Oracle Solaris Studio 12.2: C ユーザーガイド

7.3 LP64 データ型モデルへの変換

この節では実際の例を使用して、コードを変換したときに発生する可能性のある一般的な問題をいくつか紹介します。対応する lint の警告がある場合は、その警告も示します。

7.3.1 整数とポインタのサイズの変更

ILP32 コンパイル環境では整数とポインタは同じサイズであるため、コードには、この前提に立って作成されているものがあります。アドレス演算では、ポインタはしばしば int または unsigned int に型変換されます。LP64 コンパイル環境への変換では、ポインタは long に型変換してください。これは、ILP32 と LP64 データ型モデルで、long とポインタが同じサイズであるためです。明示的に unsigned long を使用するのではなく、uintptr_t を使用してください。uintptr_t の方が目的の用途により近く、コードの移植性を高めるため、将来的に変更しなくてもよいようにします。次の例を考えてみましょう。


char *p;
p = (char *) ((int)p & PAGEOFFSET);
%
warning: conversion of pointer loses bits

修正版は次のようになります。


char *p;
p = (char *) ((uintptr_t)p & PAGEOFFSET);

7.3.2 整数とロング整数のサイズの変更

ILP32 データ型モデルでは実際には整数とロング整数が区別されないため、ほとんどの場合、既存のコードでは区別なしに整数とロング整数が使用されています。整数とロング整数が区別なしに使用されているコードは、修正して ILP32 と LP64 両方のデータ型モデルの条件に準拠するようにしてください。ILP32 データ型モデルでは整数とロング整数はともに 32 ビットですが、LP64 データ型モデルではロング整数は 64 ビットです。

次の例を考えてみましょう。


int waiting;
long w_io;
long w_swap;
...
waiting = w_io + w_swap;

%
warning: assignment of 64-bit integer to 32-bit integer

LP64 データ型モデルでは、int や unsigned int 型配列に比べて、long や unsigned long 型などのの大きな配列が原因で、重大なパフォーマンスの低下を招くことがあります。long や unsigned long 型の大きな配列はまた、キャッシュミスの大幅な増加や使用メモリーの増加の原因になることもあります。

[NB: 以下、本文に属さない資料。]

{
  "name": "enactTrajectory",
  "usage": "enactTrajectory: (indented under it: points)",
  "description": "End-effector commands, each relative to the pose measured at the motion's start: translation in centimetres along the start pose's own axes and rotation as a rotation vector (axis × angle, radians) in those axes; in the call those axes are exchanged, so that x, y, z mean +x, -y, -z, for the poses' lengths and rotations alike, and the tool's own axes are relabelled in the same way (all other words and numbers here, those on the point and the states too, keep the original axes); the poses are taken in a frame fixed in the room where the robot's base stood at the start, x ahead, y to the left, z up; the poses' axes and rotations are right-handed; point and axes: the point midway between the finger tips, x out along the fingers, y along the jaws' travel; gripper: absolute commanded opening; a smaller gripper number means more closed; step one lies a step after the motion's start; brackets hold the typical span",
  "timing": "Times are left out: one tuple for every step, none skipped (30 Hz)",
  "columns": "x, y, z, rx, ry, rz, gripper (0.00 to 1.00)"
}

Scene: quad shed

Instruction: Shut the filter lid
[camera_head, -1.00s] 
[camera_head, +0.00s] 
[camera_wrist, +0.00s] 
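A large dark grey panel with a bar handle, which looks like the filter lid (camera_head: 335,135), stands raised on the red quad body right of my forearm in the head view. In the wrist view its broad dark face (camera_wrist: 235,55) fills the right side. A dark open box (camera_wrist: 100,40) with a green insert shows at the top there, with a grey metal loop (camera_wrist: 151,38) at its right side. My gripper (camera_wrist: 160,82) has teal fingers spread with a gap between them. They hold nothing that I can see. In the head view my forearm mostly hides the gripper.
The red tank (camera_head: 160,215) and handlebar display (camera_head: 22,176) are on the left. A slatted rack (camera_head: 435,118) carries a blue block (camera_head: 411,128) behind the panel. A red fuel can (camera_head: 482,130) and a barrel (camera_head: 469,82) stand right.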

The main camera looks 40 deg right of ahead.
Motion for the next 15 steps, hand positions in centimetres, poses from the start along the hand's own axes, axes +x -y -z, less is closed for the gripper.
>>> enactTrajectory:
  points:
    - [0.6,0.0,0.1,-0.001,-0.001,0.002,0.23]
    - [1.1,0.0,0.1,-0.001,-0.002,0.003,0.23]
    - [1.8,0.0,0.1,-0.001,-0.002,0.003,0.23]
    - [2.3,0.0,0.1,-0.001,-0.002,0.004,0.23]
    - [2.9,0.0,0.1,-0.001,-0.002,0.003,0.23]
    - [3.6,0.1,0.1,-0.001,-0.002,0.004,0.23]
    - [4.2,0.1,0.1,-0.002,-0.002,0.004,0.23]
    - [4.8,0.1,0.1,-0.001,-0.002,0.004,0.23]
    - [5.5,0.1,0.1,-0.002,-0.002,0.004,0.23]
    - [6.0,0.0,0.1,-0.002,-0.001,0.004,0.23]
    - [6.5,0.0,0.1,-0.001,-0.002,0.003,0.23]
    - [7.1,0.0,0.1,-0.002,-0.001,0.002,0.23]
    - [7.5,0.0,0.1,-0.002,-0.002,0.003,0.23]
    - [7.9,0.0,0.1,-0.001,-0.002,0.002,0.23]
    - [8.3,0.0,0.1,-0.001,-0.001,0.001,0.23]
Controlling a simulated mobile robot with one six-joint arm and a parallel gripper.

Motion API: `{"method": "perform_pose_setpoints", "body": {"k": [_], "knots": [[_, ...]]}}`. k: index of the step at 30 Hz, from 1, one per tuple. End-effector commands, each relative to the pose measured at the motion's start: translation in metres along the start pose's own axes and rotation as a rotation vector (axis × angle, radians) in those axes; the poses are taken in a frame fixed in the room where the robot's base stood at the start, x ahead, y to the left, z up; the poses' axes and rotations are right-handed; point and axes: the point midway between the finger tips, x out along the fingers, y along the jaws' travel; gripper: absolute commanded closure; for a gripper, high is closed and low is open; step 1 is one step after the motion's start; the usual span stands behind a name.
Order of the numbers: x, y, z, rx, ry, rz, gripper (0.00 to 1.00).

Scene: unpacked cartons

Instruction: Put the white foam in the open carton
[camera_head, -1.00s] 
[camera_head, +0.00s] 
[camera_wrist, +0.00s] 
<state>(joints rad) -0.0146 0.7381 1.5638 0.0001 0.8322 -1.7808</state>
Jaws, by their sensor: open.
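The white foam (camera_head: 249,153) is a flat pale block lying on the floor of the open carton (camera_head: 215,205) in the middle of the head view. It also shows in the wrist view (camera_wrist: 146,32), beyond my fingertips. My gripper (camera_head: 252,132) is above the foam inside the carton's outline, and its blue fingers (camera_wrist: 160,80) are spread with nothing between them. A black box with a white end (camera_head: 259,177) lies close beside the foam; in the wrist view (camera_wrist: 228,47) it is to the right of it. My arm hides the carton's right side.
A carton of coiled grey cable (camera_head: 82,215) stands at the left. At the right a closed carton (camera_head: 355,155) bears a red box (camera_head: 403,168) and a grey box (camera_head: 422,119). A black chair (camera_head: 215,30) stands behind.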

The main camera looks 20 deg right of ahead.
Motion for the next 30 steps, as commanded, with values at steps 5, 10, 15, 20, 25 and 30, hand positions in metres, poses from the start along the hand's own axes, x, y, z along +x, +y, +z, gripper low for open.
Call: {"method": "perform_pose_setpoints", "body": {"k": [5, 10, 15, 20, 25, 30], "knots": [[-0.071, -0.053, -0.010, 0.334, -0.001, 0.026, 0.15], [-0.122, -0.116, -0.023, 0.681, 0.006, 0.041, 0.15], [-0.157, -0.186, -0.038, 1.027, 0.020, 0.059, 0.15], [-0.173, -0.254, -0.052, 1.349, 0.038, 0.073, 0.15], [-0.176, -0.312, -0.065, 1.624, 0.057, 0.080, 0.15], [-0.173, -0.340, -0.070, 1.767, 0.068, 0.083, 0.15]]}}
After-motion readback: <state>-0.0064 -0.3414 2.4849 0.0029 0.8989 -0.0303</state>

このため、アプリケーションの用途上 long 型と同程度に int 型で問題がないならば、long 型ではなく int 型を使用する方が安全です。

ポインタ型配列の代わりに int 型配列を使用すべきという意見もあります。一部 C 言語で開発されたアプリケーションは、LP64 データ型モデルに変換すると、深刻なパフォーマンスの低下を招きます。これは、そうした C 言語で開発されたアプリケーションが多数の大きなポインタ型配列に依存しているためです。

7.3.3 符号拡張

型の変換と拡張規則はいくぶん曖昧ですから、64 ビットコンパイル環境への移行で、符号拡張はよく問題になります。符号拡張の問題を避けるには、明示的な型変換を使用して、意図した結果を得られるようにしてください。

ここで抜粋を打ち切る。